Niche global climate trends have revealed an increase in moist-heat events—instances of heat stress in tandem with high air moisture—popping up throughout the globe. Climate scientists studying weather data from several thousand global weather stations have noticed this unnerving trend arising in the aforementioned subtropical coastal regions. A study done by NASA scientist Colin Raymond and his colleagues, who scoured decades of weather station data from 1979 to 2017 for cases of extreme moist-heat conditions throughout the world, shows this as well. These instances of extreme temperatures had frequently been overlooked in statistical simulations due to a lack of previous consideration for the dangers of humidity in the context of meteorology and climatology. These simulations are intended to estimate when regional climates will surpass the extreme moist-heat threshold that humans cannot survive.
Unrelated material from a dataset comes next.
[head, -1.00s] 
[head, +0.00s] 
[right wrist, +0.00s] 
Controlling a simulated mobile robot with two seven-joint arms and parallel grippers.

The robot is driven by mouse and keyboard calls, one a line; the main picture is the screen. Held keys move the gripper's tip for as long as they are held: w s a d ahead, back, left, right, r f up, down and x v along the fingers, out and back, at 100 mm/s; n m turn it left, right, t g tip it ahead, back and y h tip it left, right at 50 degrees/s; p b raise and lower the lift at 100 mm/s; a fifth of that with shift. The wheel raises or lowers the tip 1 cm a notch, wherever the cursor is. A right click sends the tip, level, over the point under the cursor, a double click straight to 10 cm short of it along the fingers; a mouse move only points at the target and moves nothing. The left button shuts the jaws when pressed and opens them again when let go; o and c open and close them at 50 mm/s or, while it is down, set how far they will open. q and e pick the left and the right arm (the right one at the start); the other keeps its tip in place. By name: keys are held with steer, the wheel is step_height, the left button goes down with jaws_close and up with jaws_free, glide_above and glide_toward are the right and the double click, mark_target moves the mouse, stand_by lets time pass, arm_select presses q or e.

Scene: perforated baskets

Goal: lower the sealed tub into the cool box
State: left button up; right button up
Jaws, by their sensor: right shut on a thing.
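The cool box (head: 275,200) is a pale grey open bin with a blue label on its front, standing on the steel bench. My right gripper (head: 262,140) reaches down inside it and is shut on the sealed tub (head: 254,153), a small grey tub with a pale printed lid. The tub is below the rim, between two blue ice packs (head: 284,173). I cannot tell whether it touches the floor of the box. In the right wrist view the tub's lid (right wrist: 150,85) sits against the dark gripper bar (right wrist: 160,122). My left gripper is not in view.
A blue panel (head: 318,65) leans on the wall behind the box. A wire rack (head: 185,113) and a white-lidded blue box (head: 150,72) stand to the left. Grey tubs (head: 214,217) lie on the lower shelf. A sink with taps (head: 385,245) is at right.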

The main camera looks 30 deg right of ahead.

While the first occurrences of deadly temperatures have been predicted to hit by the middle of the century, Raymond’s findings show that they have already been observed.

“Wet-bulb” temperature simultaneously serves as a measure of humidity and temperature. Wet-bulb temperature is conventionally measured using a thermometer wrapped in a wet cloth and operates on the principle that higher air humidity reduces the rate of water evaporation occurring on the cloth. This measure serves as a standalone way of indicating the temperature we feel based on real temperature and air humidity. The physiological capacity in terms of wet-bulb temperatures is approximately 95℉ (35℃), in which the human mechanism of sweating to cool off the body is rendered ineffective. In high moist-heat conditions such as this, even someone with unlimited access to water would likely die in less than a day. Even wet-bulb temperatures between 88 and 91℉ (31 to 33℃) correlate to increased mortality rates during heat waves.

Raymond and his colleagues observed increasing wet-bulb temperatures originating in subtropical coastal regions, where the combination of seawater evaporation and hot air creates extreme moist-heat conditions. As global temperatures rise, evaporating seawater increases air humidity, creating said conditions. In South Asia, monsoon winds also contribute to the flow of humid air, which causes additional moist-heat events inland.

When compared to previous estimates regarding the onset of critical weather conditions, Raymond’s study warns that some regions of the world will be rendered uninhabitable much sooner than previously thought. Despite notions that 95℉ wet-bulb temperatures would not be observed until the middle of the century, some brief occurrences have already been documented, and Raymond predicts that parts of South Asia and the Middle East will be rendered uninhabitable by the third quarter of the 21st century. Based on the U.S. National Oceanic and Atmospheric Administration heat index, 95℉ wet-bulb temperatures at high humidity can reach more than 130℉ in perceived heat. In the last four decades, cases of extreme humid heat have also doubled in frequency across the globe.

Rising global temperatures are a primary focus of most environmentalists, while the additional conditions created by increasing moisture have often been overlooked. The trend has raised questions regarding future plans for cooling solutions in rapidly warming regions. Some wealthier countries in the Middle East, where off-the-charts moist-heat conditions have been observed, have begun moving their economies indoors and finding means of cooling outdoor regions. Other less fortunate nations with agricultural economies are more vulnerable to extreme heat conditions. Based on upward global warming trends, climate scientist Jonathan Buzan estimates that unsurvivable heat conditions may last several days per year in the coming years. As global warming continues, we may need to grow increasingly aware of the additional niche climate conditions that it brings.